* _PROBLEM REQUIREMENTS_: Print the material below exactly as it stands, please, from its first line to the line holding "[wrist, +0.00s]", with no pictures.

* _DATA FOR PROCESSING_:
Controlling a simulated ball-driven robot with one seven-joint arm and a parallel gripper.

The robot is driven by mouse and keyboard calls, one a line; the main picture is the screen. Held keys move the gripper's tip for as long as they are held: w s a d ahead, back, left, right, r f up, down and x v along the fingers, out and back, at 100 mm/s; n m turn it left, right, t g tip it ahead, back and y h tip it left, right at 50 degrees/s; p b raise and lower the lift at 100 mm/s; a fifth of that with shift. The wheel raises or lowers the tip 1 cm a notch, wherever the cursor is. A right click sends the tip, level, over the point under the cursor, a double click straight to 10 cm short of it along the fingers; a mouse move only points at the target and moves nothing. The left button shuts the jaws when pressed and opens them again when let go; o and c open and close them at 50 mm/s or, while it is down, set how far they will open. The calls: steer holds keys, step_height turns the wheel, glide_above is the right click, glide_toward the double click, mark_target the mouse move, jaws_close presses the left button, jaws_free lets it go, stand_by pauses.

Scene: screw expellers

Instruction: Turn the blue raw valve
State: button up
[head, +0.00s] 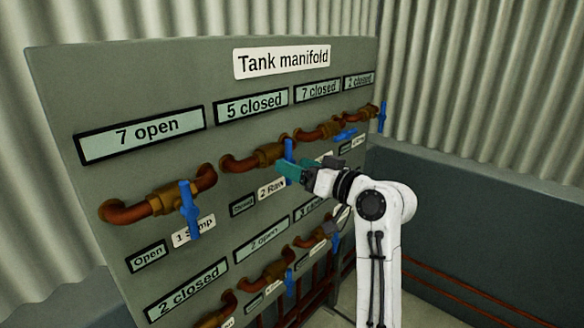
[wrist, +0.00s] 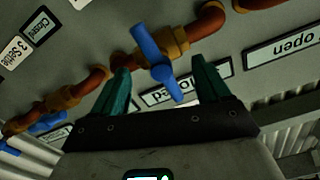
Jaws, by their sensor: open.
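The grey board headed "Tank manifold" (head: 283,61) carries the raw valve, a brass body on a copper pipe with a blue handle (head: 289,149). The label "2 Raw" (head: 271,188) is below it, partly covered by my arm, beside a small "Closed" plate (head: 242,204). The display above reads "5 closed" (head: 252,104). My gripper (head: 284,168), with green fingers, is open at this valve. In the wrist view, which is upside down, the blue handle (wrist: 153,55) lies between the two spread fingers (wrist: 160,80); contact cannot be told.
The valve labelled "1" with its blue handle (head: 189,208) is to the left, under the "7 open" display (head: 141,134). Other blue-handled valves are at the right (head: 382,116) and in the lower row (head: 289,281). A dark low wall (head: 480,220) stands at right.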

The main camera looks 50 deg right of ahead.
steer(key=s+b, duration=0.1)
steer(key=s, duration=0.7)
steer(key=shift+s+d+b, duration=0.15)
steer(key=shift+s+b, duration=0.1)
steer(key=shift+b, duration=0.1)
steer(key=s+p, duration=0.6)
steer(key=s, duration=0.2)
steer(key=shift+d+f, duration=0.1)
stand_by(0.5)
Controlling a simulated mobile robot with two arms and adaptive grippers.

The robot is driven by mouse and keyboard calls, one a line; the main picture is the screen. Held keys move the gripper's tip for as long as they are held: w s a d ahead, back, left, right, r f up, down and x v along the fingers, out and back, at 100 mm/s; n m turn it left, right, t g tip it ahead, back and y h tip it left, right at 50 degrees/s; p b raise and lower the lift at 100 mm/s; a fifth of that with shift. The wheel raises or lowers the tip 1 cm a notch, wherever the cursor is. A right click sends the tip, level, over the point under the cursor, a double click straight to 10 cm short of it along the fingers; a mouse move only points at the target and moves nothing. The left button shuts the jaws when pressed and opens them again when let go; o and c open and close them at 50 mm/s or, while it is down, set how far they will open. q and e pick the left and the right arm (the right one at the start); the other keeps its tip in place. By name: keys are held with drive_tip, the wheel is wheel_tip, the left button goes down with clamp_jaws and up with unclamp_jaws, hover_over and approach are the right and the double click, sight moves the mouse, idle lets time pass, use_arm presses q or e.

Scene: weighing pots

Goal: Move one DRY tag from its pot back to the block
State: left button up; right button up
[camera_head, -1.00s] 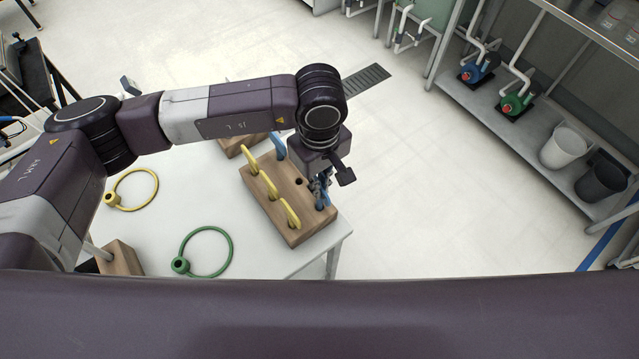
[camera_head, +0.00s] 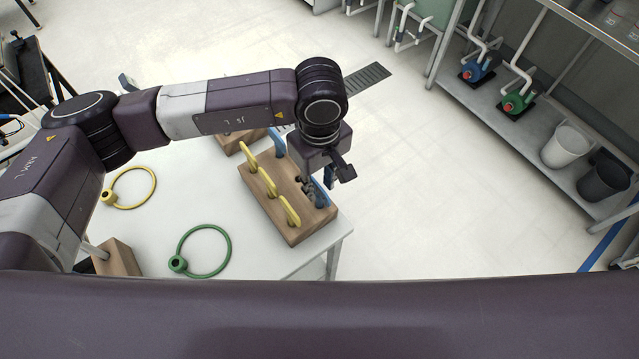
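The wooden block (camera_head: 262,205) stands on the white table. My left gripper (camera_head: 316,186) points down over the block's right side. Its fingers look spread around the front blue tag, partly hidden by the wrist. I see no writing on the tags. No pot is clearly visible. My right gripper is out of view.
A green ring with a ball (camera_head: 229,244) and a yellow ring with a ball (camera_head: 153,194) lie on the white table (camera_head: 155,240). A second wooden piece (camera_head: 232,146) is partly behind my arm, and another (camera_head: 119,259) is at the front left. A shelf with bins stands right.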

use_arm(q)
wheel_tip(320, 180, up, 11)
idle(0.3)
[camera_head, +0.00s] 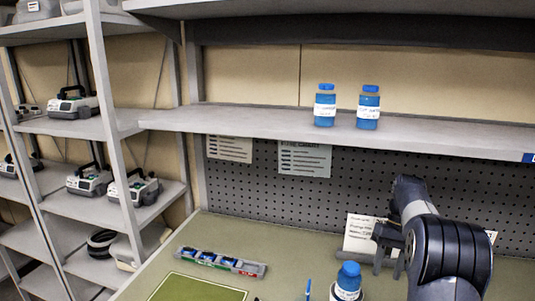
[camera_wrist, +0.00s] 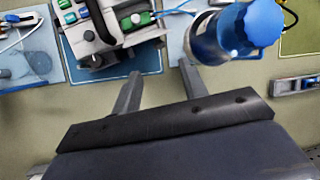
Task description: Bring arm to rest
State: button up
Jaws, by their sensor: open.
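My gripper (camera_wrist: 158,82) is open in the wrist view, its two grey fingers spread with nothing between them. In the head view my gripper (camera_head: 388,262) is at the lower right, above the worktable (camera_head: 290,240), with my dark arm bent over it. A blue-capped bottle (camera_wrist: 235,35) stands beyond the right finger in the wrist view, apart from the jaws. This bottle also seems to show at the bottom of the head view (camera_head: 348,283), cut off by the edge. An infusion pump (camera_wrist: 110,35) with a black handle lies beyond the left finger.
Two blue bottles (camera_head: 325,105) (camera_head: 368,107) stand on the shelf (camera_head: 240,122) above the table. A strip with blue items (camera_head: 220,262) lies near a green mat (camera_head: 195,290). Several pumps (camera_head: 90,178) fill the left rack. A pegboard (camera_head: 260,185) closes the back.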

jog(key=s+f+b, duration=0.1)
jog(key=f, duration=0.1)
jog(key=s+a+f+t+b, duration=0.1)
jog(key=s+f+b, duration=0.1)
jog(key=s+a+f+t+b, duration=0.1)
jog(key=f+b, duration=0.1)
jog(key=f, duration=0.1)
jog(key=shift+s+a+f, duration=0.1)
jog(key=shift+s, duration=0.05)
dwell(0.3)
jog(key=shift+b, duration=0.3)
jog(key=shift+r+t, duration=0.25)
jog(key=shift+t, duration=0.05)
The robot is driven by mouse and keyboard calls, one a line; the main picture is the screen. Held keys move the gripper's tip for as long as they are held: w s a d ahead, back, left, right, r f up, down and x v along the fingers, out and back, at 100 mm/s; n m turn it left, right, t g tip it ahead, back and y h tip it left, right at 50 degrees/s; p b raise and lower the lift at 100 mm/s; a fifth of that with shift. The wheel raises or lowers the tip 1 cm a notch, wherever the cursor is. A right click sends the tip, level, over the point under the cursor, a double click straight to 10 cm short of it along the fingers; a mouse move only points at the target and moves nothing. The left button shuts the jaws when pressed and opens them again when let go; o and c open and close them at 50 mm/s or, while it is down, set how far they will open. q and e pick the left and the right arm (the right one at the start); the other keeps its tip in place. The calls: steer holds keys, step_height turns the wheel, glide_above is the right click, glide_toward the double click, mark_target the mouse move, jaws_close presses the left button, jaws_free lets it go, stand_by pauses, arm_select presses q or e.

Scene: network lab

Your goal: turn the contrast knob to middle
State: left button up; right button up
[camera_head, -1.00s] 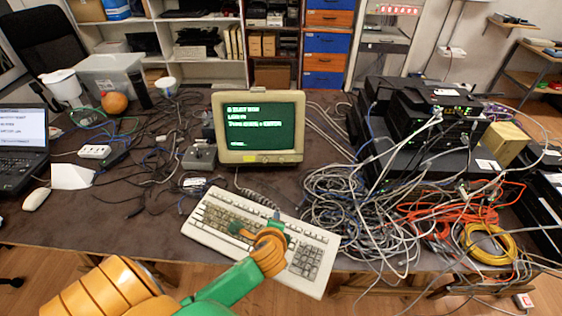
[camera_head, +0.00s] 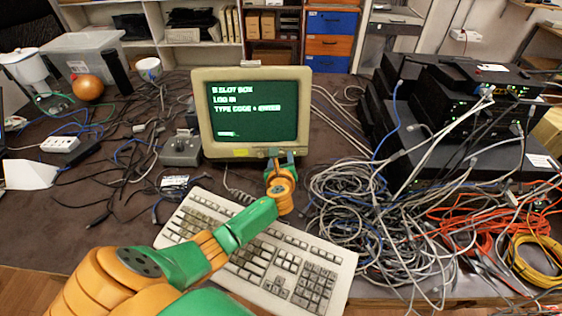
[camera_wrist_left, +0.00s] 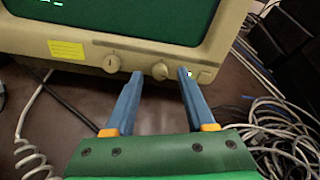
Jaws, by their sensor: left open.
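The beige monitor (camera_head: 252,160) stands on the dark table with a lit green text screen. In the left wrist view its lower bezel (camera_wrist_left: 85,62) carries two round knobs, a left knob (camera_wrist_left: 112,63) and a right knob (camera_wrist_left: 160,71). I cannot read which is contrast. My left gripper (camera_head: 280,157) is open at the monitor's lower right front. In the left wrist view the left gripper's (camera_wrist_left: 161,74) blue fingertips lie on either side of the right knob. I cannot tell whether they touch it. My right gripper is not in view.
A beige keyboard (camera_head: 257,262) lies under my left arm. Tangled cables (camera_head: 350,200) and stacked black network boxes (camera_head: 440,150) fill the right side. A grey box with a knob (camera_head: 180,150) stands left of the monitor. A yellow label (camera_wrist_left: 67,50) marks the bezel.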

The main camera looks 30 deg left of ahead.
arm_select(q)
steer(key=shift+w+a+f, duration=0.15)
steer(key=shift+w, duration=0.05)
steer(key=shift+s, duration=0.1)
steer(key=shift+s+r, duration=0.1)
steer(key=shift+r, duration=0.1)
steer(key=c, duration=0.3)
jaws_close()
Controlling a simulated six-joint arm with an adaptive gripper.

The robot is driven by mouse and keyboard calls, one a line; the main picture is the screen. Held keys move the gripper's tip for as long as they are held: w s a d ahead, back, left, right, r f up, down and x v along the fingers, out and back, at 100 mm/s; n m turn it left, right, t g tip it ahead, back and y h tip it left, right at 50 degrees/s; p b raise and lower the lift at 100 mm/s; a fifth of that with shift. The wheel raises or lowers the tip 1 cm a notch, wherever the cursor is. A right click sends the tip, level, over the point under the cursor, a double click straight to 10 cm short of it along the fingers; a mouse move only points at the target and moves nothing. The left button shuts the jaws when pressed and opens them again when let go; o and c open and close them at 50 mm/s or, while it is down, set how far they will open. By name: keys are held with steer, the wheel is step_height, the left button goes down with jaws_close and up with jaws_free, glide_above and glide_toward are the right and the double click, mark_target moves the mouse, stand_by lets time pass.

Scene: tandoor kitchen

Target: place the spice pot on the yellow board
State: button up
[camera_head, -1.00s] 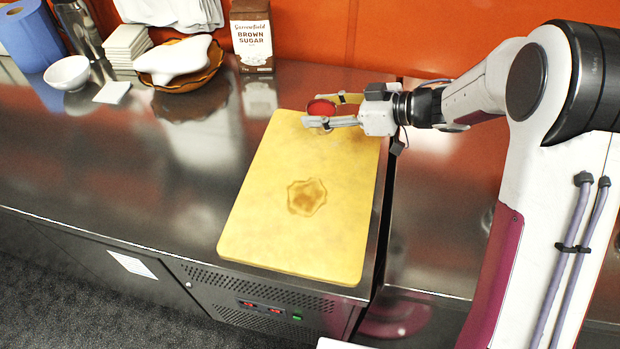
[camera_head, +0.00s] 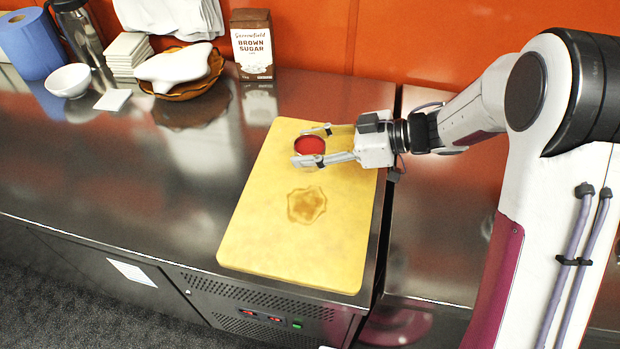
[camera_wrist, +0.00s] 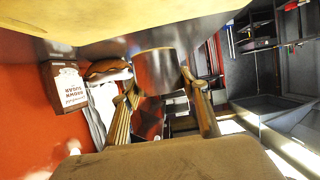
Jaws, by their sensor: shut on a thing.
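The spice pot (camera_head: 309,146) is a small round pot with a red top. My gripper (camera_head: 312,144) is shut on it, one finger on each side. The pot is over the upper part of the yellow board (camera_head: 270,220) in the head view. In the wrist view the pot (camera_wrist: 157,72) shows as a dark, shiny cylinder between the fingertips, and the board (camera_wrist: 130,12) fills the top edge. The board has a brown stain near its middle.
A brown sugar carton (camera_head: 251,45) stands behind the board by the orange wall. A brown dish (camera_head: 190,90) with a white item, a white bowl (camera_head: 68,80) and a blue roll (camera_head: 30,42) stand at the back left. The steel counter (camera_head: 130,165) left of the board is clear.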

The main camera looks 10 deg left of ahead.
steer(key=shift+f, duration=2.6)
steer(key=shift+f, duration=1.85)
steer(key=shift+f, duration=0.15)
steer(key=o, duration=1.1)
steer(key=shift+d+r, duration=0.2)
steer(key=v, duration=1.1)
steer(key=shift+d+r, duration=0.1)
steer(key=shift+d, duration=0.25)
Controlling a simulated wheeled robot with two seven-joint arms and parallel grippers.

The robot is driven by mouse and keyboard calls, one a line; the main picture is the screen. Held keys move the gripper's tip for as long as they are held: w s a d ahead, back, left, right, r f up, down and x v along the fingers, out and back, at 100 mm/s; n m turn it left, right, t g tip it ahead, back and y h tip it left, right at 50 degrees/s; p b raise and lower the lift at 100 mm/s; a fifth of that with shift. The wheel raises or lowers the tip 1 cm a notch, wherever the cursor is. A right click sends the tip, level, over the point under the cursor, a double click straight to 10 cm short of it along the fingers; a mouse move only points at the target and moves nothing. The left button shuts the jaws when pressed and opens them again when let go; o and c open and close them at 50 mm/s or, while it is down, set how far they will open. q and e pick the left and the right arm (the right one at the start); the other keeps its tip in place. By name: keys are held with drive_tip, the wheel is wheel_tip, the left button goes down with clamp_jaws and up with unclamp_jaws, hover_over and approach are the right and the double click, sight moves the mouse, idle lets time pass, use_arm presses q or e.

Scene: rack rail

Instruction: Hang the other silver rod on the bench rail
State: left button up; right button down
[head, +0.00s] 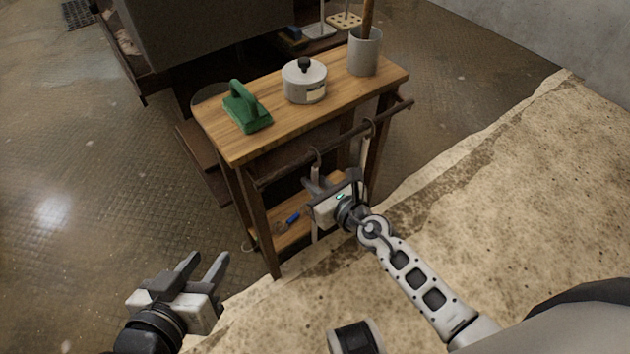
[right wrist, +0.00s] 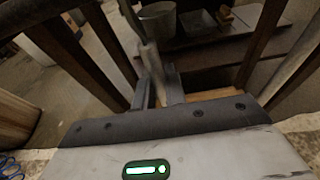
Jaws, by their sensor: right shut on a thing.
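The bench rail (head: 285,169) is a dark bar along the near side of the wooden bench. My right gripper (head: 320,187) is shut on a silver rod (head: 316,171), which is upright with its hooked top at the rail; I cannot tell whether the rail bears it. This rod (right wrist: 150,58) also shows between the fingers in the right wrist view. Another silver rod (head: 365,150) hangs from the rail further right, its lower part hidden by my right gripper. My left gripper (head: 205,262) is open and empty, left of and below the bench.
The bench top (head: 340,92) holds a green-handled block (head: 246,108), a lidded pot (head: 304,82) and a grey canister (head: 364,52). A blue-handled item (head: 292,218) lies on the lower shelf.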

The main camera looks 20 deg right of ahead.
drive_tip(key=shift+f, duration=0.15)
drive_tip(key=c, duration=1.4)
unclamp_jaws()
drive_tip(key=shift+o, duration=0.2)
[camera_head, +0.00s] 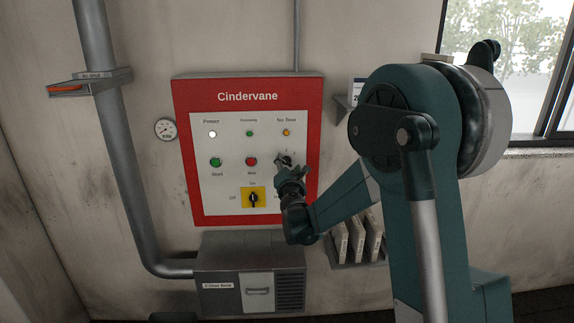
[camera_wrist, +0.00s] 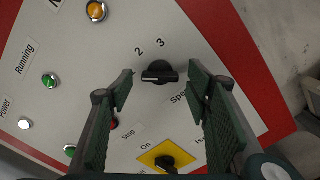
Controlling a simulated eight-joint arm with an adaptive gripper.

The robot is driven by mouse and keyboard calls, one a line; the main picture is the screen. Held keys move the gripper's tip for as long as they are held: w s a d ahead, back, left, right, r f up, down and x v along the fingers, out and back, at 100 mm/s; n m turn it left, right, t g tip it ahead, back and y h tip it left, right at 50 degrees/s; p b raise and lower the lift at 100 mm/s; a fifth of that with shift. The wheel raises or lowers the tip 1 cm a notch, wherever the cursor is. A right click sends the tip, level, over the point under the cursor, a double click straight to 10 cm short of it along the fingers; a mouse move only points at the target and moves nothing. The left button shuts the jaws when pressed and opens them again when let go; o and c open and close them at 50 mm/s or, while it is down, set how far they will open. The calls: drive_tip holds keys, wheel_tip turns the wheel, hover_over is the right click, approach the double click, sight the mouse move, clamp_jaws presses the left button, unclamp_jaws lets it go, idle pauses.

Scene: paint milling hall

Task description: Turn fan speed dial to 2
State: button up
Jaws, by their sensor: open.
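The fan speed dial (camera_wrist: 160,71) is a black knob with a raised bar, on the grey face of the red-framed panel (camera_head: 178,150). My gripper (camera_wrist: 160,84) is open, with one finger on each side of the dial; I see no contact. In the head view my gripper (camera_head: 285,170) is in front of the panel's right side and partly hides the dial (camera_head: 286,160).
A yellow-backed rotary switch (camera_head: 253,197) sits below the dial. Green (camera_head: 215,162) and red (camera_head: 252,161) buttons are to the left, and an orange lamp (camera_head: 286,132) is above. A grey box (camera_head: 222,297) is under the panel. A shelf with binders (camera_head: 357,240) stands at the right.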

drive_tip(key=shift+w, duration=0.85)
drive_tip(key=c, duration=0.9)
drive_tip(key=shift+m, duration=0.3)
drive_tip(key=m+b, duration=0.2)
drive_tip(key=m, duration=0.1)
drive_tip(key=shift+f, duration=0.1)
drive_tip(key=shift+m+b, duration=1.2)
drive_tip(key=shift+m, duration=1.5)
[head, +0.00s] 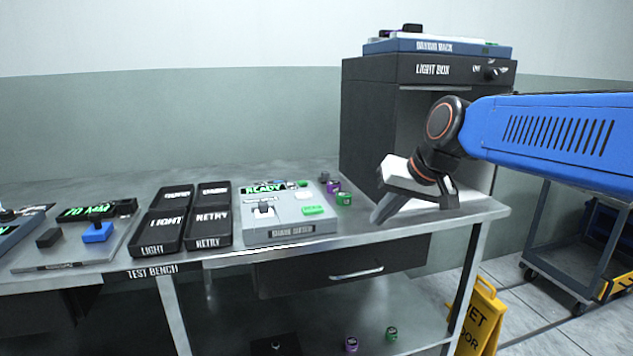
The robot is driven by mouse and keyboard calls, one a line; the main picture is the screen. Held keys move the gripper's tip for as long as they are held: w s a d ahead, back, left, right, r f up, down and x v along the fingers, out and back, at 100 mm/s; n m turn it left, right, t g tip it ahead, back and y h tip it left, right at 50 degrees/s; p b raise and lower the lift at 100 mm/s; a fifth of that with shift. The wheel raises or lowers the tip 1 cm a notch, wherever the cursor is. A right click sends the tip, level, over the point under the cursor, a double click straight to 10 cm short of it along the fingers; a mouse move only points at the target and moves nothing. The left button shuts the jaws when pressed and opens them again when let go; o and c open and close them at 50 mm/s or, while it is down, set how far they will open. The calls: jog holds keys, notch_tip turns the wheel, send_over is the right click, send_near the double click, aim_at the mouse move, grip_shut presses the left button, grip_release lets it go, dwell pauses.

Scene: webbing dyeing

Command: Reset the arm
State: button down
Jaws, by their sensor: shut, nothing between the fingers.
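My gripper (378,218) is at the right part of the bench, in front of the light box (370,130). It points down and to the left, with its fingers shut and nothing held. My blue arm reaches in from the right edge of the head view. The gripper's tip appears close to the bench's front edge; whether it touches the surface cannot be told.
On the steel test bench (330,170) stand a grey device reading READY (290,225), labelled black trays (163,222), a panel with a blue block (97,233), and small purple (333,187) and green (344,199) pieces. A yellow wet-floor sign (481,318) stands right; a cart (560,265) is behind.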

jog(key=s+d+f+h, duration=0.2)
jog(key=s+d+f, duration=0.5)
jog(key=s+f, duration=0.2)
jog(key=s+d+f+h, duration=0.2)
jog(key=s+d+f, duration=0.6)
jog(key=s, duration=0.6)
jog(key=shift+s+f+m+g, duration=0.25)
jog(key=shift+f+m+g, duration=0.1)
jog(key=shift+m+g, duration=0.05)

* _ANSWER FOR THE TASK_:
Controlling a simulated ball-driven robot with one seven-joint arm and a parallel gripper.

The robot is driven by mouse and keyboard calls, one a line; the main picture is the screen. Held keys move the gripper's tip for as long as they are held: w s a d ahead, back, left, right, r f up, down and x v along the fingers, out and back, at 100 mm/s; n m turn it left, right, t g tip it ahead, back and y h tip it left, right at 50 degrees/s; p b raise and lower the lift at 100 mm/s; a fifth of that with shift. The wheel raises or lowers the tip 1 cm a notch, wherever the cursor is. A right click sends the tip, level, over the point under the cursor, a double click straight to 10 cm short of it along the fingers; a mouse move only points at the target and moves nothing. The left button shuts the jaws when pressed and opens them again when let go; o and c open and close them at 50 mm/s or, while it is down, set how far they will open. The calls: steer holds keys, step_height turns the wheel, glide_above is the right click, glide_toward the double click, mark_target the mouse move, jaws_close presses the left button, jaws_free lets it go, stand_by pauses.

Scene: screw expellers

Instruction: Turn the blue raw valve
State: button up
[head, +0.00s] 
[wrist, +0.00s] 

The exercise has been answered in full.